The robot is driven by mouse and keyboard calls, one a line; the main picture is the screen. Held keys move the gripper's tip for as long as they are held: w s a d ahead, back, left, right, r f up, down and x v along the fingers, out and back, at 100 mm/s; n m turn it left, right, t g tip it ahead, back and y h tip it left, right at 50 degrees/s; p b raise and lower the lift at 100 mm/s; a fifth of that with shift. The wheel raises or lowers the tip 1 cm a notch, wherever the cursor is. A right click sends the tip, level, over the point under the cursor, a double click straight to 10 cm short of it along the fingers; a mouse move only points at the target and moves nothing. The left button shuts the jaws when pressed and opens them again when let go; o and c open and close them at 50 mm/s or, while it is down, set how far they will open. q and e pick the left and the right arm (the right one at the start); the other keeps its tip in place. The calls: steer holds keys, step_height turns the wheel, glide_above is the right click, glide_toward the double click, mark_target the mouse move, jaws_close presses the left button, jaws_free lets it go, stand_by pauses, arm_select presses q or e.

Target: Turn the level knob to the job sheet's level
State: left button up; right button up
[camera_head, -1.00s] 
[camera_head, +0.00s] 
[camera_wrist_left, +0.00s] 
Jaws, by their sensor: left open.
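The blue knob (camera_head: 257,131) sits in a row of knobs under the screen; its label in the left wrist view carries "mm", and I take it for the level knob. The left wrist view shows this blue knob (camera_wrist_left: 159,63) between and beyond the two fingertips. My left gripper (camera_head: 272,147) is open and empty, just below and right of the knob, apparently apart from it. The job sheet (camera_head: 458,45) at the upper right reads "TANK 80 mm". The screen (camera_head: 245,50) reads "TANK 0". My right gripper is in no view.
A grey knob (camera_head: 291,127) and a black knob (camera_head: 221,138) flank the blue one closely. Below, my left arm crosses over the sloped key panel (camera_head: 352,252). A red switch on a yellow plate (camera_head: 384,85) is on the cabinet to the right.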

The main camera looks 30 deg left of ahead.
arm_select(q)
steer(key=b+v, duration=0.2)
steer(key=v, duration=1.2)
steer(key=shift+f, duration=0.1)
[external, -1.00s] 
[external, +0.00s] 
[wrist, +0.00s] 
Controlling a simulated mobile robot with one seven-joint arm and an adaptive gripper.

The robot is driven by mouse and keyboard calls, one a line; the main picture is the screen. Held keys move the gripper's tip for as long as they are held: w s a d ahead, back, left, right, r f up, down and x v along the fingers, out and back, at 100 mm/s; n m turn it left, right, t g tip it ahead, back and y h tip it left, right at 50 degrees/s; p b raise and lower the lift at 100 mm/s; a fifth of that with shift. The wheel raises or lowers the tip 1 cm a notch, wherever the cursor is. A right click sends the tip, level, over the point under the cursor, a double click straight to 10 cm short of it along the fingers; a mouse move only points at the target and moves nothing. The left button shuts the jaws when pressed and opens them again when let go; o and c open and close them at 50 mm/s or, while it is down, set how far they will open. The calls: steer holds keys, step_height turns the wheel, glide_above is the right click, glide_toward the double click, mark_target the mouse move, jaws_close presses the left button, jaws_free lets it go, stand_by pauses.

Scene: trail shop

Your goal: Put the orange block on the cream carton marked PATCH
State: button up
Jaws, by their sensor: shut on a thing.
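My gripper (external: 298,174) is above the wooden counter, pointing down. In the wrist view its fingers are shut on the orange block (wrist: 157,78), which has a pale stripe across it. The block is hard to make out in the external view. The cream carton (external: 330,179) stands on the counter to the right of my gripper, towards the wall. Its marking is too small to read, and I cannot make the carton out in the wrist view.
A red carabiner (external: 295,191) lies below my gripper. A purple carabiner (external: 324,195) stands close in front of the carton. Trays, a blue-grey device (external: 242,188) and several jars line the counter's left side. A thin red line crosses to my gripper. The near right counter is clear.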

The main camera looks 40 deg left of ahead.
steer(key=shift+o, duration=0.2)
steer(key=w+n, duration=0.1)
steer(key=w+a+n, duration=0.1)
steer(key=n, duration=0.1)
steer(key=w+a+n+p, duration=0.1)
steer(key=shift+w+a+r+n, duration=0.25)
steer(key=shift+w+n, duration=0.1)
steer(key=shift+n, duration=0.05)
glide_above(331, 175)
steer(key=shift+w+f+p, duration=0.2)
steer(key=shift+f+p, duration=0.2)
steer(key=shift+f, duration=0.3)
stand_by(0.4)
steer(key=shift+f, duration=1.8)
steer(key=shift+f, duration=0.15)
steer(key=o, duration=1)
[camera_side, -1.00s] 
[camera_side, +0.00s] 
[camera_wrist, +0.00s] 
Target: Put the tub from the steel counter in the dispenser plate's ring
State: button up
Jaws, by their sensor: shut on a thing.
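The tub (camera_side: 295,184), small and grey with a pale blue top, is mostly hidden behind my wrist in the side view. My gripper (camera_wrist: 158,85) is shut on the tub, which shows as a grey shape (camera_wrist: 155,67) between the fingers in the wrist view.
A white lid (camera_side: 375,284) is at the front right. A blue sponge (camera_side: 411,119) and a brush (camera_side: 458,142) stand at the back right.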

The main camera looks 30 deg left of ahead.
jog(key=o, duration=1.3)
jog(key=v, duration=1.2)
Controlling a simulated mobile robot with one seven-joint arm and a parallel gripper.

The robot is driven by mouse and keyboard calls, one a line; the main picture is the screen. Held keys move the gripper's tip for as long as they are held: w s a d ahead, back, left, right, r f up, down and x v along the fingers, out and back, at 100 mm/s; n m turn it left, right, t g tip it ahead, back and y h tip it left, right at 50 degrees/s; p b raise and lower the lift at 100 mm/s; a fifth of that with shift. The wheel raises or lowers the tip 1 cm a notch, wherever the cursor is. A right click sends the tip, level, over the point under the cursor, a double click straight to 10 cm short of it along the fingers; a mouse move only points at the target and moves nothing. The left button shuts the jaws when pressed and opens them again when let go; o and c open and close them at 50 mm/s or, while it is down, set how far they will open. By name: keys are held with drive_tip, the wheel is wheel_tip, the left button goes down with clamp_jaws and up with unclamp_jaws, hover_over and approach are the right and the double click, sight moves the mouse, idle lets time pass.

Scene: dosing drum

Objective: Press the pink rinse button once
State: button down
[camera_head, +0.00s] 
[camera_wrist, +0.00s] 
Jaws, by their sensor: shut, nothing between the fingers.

───

Copy out each line of the records where the string "joint" appears.

Controlling a simulated mobile robot with one seven-joint arm and an adaptive gripper.
Controlling a simulated mobile robot with one seven-joint arm and a parallel gripper.

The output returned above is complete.